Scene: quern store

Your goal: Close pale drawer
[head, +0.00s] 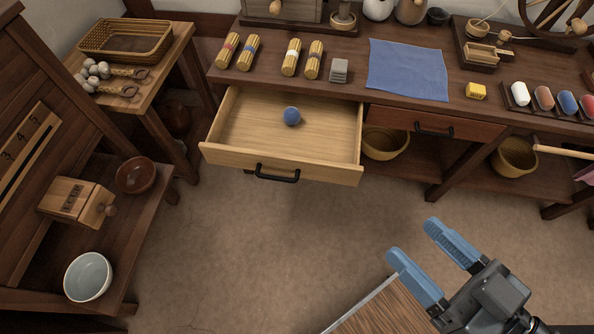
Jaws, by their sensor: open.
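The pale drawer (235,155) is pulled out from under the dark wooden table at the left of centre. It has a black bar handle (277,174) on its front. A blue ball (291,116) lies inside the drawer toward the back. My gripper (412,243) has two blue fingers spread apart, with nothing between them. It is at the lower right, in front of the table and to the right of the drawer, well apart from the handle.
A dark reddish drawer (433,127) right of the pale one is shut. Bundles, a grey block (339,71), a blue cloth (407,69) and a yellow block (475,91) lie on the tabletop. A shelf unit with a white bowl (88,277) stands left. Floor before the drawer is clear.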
- - - - - - -
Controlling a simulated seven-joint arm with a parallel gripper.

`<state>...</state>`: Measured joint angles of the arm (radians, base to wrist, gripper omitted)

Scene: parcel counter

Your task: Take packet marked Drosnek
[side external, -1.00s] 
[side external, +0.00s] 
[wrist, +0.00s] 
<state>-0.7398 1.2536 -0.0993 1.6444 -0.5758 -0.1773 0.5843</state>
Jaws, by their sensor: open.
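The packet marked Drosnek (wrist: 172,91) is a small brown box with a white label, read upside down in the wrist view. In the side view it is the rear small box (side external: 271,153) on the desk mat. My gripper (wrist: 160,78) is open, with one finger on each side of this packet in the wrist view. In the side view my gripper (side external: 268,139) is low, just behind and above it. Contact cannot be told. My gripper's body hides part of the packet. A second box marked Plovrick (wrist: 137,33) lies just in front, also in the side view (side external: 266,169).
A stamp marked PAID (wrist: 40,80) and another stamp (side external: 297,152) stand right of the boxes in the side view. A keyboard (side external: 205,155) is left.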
- - - - - - -
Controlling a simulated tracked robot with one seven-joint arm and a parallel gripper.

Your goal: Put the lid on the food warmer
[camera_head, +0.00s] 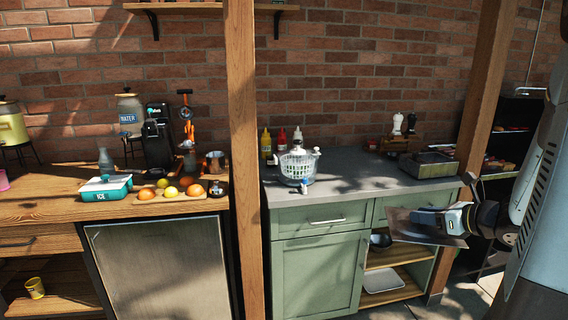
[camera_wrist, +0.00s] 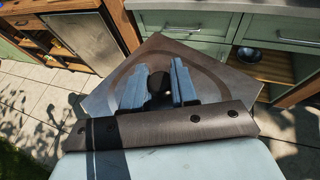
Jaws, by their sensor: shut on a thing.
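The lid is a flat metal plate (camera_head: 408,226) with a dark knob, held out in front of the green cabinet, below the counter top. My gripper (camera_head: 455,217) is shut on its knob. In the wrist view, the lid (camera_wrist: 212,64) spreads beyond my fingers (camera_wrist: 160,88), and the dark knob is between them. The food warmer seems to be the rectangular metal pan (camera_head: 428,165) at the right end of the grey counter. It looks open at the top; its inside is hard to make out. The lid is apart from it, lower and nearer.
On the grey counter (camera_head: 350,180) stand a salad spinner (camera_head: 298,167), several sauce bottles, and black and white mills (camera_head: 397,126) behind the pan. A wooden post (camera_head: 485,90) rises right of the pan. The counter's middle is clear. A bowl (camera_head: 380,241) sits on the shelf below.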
- - - - - - -
» Exercise task: Give every line of the material that includes the string "Scene".

» Solution for this exercise:
Scene: quern store
Scene: parcel counter

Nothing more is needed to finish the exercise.